Influence of target deformation and deuteron breakup in $(d,p)$ transfer reactions

Background: The effect of core excitations in transfer reactions of the form $A(d,p)B$ has been reexamined by some recent works by using the Faddeev–Alt–Grassberger–Sandhas reaction formalism. The effect was found to affect significantly the calculated cross sections and to depend strongly and nonlinearly on the incident deuteron energy.

Purpose: Our goal is to investigate these effects within a coupled-channel formulation of the scattering problem which, in addition to being computationally less demanding than the Faddeev counterpart, may help shed some light onto the physical interpretation of the cited effects.

Method: We use an extended version of the continuum-discretized coupled-channel (CDCC) method with explicit inclusion of target excitations within a coupled-channel Born approximation (CDCC-BA) formulation of the transfer transition amplitude. We compare the calculated transfer cross sections with those obtained with an analogous calculation omitting the effect of target excitation. We consider also an adiabatic coupled-channel (ACC) method. Our working example is the ${}^{10}\mathrm{Be}(d,p){}^{11}\mathrm{Be}$ reaction.

Results: We find that the two considered methods (CDCC-BA and ACC) reproduce fairly well the reported energy dependence of the core excitation effect. The main deviation from the pure three-body model calculation (i.e., omitting core excitations) is found to mostly originate from the destructive interference of the direct one-step transfer and the two-step transfer following target excitation.

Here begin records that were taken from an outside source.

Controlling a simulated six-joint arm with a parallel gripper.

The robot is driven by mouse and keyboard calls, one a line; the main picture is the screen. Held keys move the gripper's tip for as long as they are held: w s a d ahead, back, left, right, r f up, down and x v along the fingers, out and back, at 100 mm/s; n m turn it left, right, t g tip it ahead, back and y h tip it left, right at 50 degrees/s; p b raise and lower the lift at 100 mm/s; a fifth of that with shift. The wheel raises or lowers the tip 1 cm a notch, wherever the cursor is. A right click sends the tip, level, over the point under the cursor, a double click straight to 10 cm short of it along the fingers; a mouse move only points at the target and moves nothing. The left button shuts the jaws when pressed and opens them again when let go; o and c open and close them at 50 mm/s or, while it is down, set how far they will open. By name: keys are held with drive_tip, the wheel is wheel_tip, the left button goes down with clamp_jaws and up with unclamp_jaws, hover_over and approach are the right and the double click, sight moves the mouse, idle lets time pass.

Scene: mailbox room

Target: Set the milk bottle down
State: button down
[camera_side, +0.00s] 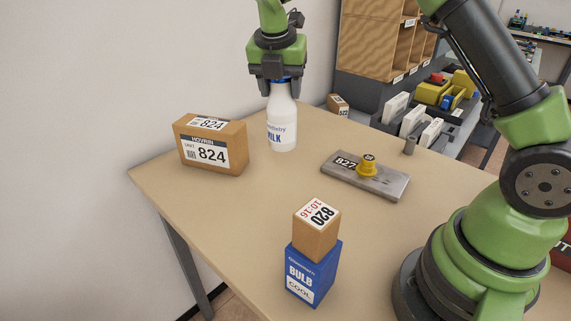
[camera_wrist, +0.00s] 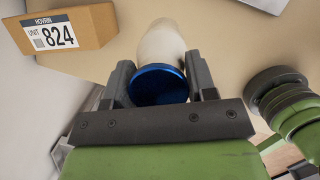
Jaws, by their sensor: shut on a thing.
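The white milk bottle (camera_side: 282,122) stands upright at the back of the tan table (camera_side: 230,205), between the 824 box and the grey plate. Its base looks on or very close to the tabletop; I cannot tell which. My gripper (camera_side: 279,82) is above the bottle, pointing down, with its jaws shut on the neck just below the blue cap. In the wrist view the blue cap (camera_wrist: 159,85) lies between the two fingers, with the white bottle body (camera_wrist: 161,42) beyond it. The lower part of the bottle is partly hidden there.
A cardboard box marked 824 (camera_side: 211,147) is left of the bottle. A grey plate (camera_side: 385,183) with a yellow knob (camera_side: 368,165) is to the right. A small 820 box (camera_side: 317,230) rests on a blue bulb box (camera_side: 313,272) in front. Bare tabletop lies between them.

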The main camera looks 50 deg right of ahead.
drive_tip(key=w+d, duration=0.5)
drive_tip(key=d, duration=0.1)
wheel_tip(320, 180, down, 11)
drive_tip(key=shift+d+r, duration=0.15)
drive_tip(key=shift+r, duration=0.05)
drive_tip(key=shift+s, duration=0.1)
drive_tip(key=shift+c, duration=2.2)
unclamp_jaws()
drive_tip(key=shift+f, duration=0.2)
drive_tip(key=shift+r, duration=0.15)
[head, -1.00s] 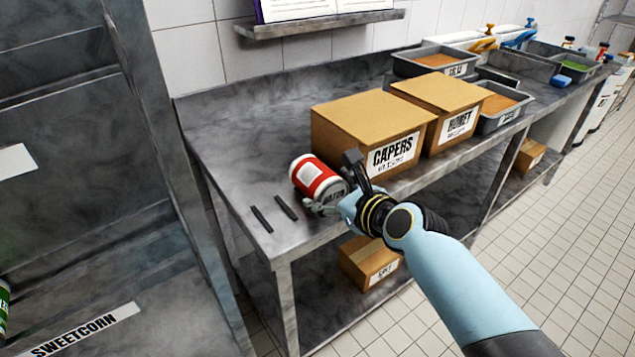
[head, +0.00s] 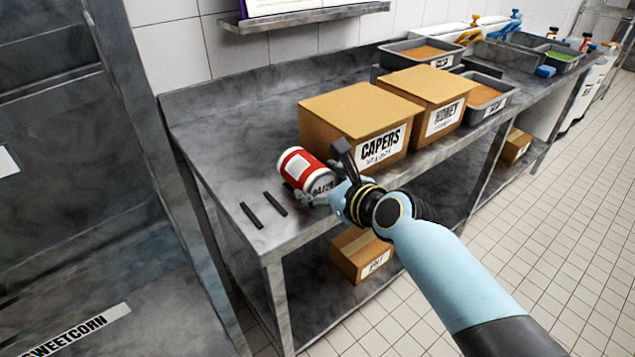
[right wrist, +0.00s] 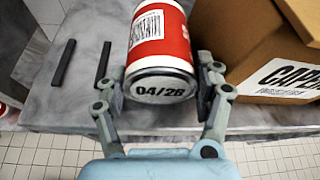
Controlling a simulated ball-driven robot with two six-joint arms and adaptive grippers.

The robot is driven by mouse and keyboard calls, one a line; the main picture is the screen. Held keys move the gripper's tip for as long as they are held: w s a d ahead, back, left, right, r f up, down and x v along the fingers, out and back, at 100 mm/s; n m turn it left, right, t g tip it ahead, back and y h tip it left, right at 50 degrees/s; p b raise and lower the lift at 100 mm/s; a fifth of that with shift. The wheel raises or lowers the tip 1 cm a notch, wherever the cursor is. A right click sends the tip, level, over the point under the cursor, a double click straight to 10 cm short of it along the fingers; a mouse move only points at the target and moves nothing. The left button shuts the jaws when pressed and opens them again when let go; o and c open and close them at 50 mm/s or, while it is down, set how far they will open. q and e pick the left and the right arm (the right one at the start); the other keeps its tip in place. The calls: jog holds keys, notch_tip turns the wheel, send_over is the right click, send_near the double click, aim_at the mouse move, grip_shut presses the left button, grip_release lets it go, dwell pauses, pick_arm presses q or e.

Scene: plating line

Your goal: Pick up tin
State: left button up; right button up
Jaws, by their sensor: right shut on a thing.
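The tin (head: 301,168) has a red and white label and lies tilted near the front left corner of the steel bench. In the right wrist view the tin (right wrist: 161,45) shows its end, marked 04/26, facing the camera. My right gripper (head: 325,178) is shut on the tin. Its fingers, also in the right wrist view (right wrist: 160,88), press the two sides of the tin. Whether the tin touches the bench top or hangs just above it I cannot tell. My left gripper is not in view.
The capers box (head: 352,125) stands just right of the tin, with the honey box (head: 428,95) beside it. Two dark strips (head: 262,209) lie left of the tin. A box (head: 358,253) sits on the lower shelf. The bench top (head: 235,140) behind the tin is clear.

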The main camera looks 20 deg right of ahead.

Conclusions: The proposed method; namely, the combination of the CDCC method and the CCBA formalism, provides a useful and accurate tool to analyze transfer reactions including explicitly, when needed, the effect of target excitations and projectile breakup. The method could be useful for other transfer reactions induced by weakly bound projectiles, including halo nuclei.

Figure 1

Pictorial representation of the ${}^{10}\mathrm{Be}(d,\mathrm{p}){}^{11}\mathrm{Be}$ reaction, highlighting the different paths considered in this work. The initial $d+{}^{10}\mathrm{Be}$ system includes breakup of the deuteron and excitation of ${}^{10}\mathrm{Be}$ coupled to all orders. The transfer channel is then coupled in first order to these channels, and four paths are distinguished: I (elastic transfer), II (inelastic transfer), III (breakup transfer), and IV (inelastic breakup transfer). See text for details.

Figure 2

$R_x$ factors (see text) for different deuteron energies. The green circles correspond to the results from Faddeev-AGS calculations [14]. In black circles the factors for the full CDCC-BA calculations are presented, while the red diamonds correspond to calculations where ${\mathcal{T}}_{dp}^{\text{inbu}}$ (path IV from Fig. 1) is blocked and the blue squares correspond to calculations where ${\mathcal{T}}_{dp}^{\text{inel}}$ and ${\mathcal{T}}_{dp}^{\text{inbu}}$ are blocked (II and IV from Fig. 1). See text for details.

Figure 3

Differential transfer cross section for $E_d=20$ MeV (top) and 60 MeV (bottom). All results correspond to full CDCC calculations for the elastic channel, while the transfer channel has been calculated through the Born approximation from all paths, and paths I, II, III, and IV (see Fig. 1) for the black solid, red solid, blue solid, red dashed, and blue dashed lines, respectively (see text).

Figure 4

Ratio between cross sections at the peak as a function of the deuteron incident energy. For each energy the ratio is between the calculation where one of the transfer paths is selected (as in Fig. 3) and the full calculation. As can be seen, path II, corresponding to the inelastic excitation of ${}^{10}\mathrm{Be}$, gains importance with increasing energy so that at the higher energies, where the $R_x$ factors are smaller, it is of the same magnitude as path III, corresponding to deuteron breakup.

Figure 5

$R_x$ ratio, as defined in Eq. (9). The black solid symbols correspond to calculations using a CDCC-BA formalism while the red empty symbols are obtained from a coupled-channel adiabatic calculation (ACC). The circles, squares, and triangles refer to the full calculations, the calculations where the transfer from ${}^{10}\mathrm{Be}\left(2^{+}\right)$ has been blocked, and the calculations where the sign of the overlaps involving ${}^{10}\mathrm{Be}\left(2^{+}\right)$ has been reversed, respectively (see text).

Figure 6

Differential cross-section angular distributions at $E_d=20$ MeV (top) and $E_d=80$ MeV (bottom) for the ${}^{10}\mathrm{Be}(d,p){}^{11}\mathrm{Be}$ reaction calculated with the Faddeev-AGS [14], CDCC-BA and ADWA formalisms.